Set problem:
Give all of the lines again, with nothing added or dropped.

Data:
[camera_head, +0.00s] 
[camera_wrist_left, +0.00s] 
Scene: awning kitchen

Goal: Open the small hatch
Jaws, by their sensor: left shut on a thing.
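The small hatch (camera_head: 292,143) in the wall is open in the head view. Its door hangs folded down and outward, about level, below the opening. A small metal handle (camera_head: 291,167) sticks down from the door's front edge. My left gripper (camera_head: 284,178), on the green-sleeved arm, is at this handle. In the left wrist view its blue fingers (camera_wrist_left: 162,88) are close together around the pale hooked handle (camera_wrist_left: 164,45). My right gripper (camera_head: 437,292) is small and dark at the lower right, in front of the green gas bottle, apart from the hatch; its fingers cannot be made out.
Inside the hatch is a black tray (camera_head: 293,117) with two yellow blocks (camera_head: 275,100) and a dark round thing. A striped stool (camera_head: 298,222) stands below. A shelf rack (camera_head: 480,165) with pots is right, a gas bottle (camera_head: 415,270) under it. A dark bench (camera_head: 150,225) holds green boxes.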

The answer:
[camera_head, +0.00s] 
[camera_wrist_left, +0.00s] 
Scene: awning kitchen

Goal: Open the small hatch
Jaws, by their sensor: left shut on a thing.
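The small hatch (camera_head: 292,143) in the wall is open in the head view. Its door hangs folded down and outward, about level, below the opening. A small metal handle (camera_head: 291,167) sticks down from the door's front edge. My left gripper (camera_head: 284,178), on the green-sleeved arm, is at this handle. In the left wrist view its blue fingers (camera_wrist_left: 162,88) are close together around the pale hooked handle (camera_wrist_left: 164,45). My right gripper (camera_head: 437,292) is small and dark at the lower right, in front of the green gas bottle, apart from the hatch; its fingers cannot be made out.
Inside the hatch is a black tray (camera_head: 293,117) with two yellow blocks (camera_head: 275,100) and a dark round thing. A striped stool (camera_head: 298,222) stands below. A shelf rack (camera_head: 480,165) with pots is right, a gas bottle (camera_head: 415,270) under it. A dark bench (camera_head: 150,225) holds green boxes.

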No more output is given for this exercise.